▶ _EXERCISE BRIEF_
Output the material beneath this task exactly, images excluded.

>> begin GIVEN MATERIAL

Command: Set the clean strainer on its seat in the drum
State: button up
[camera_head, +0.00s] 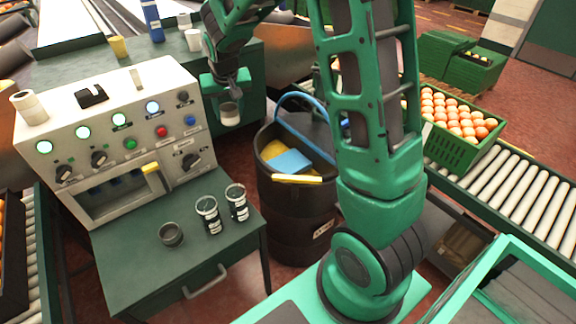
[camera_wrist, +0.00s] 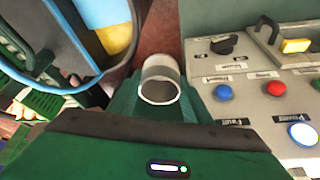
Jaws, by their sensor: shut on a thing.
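My gripper (camera_head: 228,92) is shut on a small pale cup-shaped piece (camera_head: 229,115), held in the air between the control machine and the black barrel. In the wrist view the piece (camera_wrist: 159,70) sits between the green fingers, its round open end facing the camera. I cannot tell from its look whether it is the strainer; no mesh shows. The black barrel (camera_head: 290,222), the only drum-like vessel I make out, stands right of and below my gripper. A blue hose arches over it, and blue and yellow things fill its mouth. No seat can be made out.
The cream control machine (camera_head: 128,118) stands left of my gripper. A dark cup (camera_head: 171,234) and two labelled jars (camera_head: 208,214) stand on the green cabinet (camera_head: 135,262) before it.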

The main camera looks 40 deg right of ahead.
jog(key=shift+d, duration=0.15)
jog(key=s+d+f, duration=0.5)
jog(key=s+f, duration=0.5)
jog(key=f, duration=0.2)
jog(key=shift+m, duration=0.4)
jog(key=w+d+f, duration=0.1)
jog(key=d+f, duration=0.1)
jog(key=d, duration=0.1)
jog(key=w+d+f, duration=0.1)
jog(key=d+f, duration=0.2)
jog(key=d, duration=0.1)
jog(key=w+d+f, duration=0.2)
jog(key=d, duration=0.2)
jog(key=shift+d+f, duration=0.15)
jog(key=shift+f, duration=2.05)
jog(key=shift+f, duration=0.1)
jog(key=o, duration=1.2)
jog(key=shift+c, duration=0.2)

>> end GIVEN MATERIAL

▶ _RESPONSE_
Command: Set the clean strainer on its seat in the drum
State: button up
[camera_head, +0.00s] 
[camera_wrist, +0.00s] 
Jaws, by their sensor: shut on a thing.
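My gripper (camera_head: 228,92) is shut on a small pale cup-shaped piece (camera_head: 229,115), held in the air between the control machine and the black barrel. In the wrist view the piece (camera_wrist: 159,70) sits between the green fingers, its round open end facing the camera. I cannot tell from its look whether it is the strainer; no mesh shows. The black barrel (camera_head: 290,222), the only drum-like vessel I make out, stands right of and below my gripper. A blue hose arches over it, and blue and yellow things fill its mouth. No seat can be made out.
The cream control machine (camera_head: 128,118) stands left of my gripper. A dark cup (camera_head: 171,234) and two labelled jars (camera_head: 208,214) stand on the green cabinet (camera_head: 135,262) before it.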

The main camera looks 40 deg right of ahead.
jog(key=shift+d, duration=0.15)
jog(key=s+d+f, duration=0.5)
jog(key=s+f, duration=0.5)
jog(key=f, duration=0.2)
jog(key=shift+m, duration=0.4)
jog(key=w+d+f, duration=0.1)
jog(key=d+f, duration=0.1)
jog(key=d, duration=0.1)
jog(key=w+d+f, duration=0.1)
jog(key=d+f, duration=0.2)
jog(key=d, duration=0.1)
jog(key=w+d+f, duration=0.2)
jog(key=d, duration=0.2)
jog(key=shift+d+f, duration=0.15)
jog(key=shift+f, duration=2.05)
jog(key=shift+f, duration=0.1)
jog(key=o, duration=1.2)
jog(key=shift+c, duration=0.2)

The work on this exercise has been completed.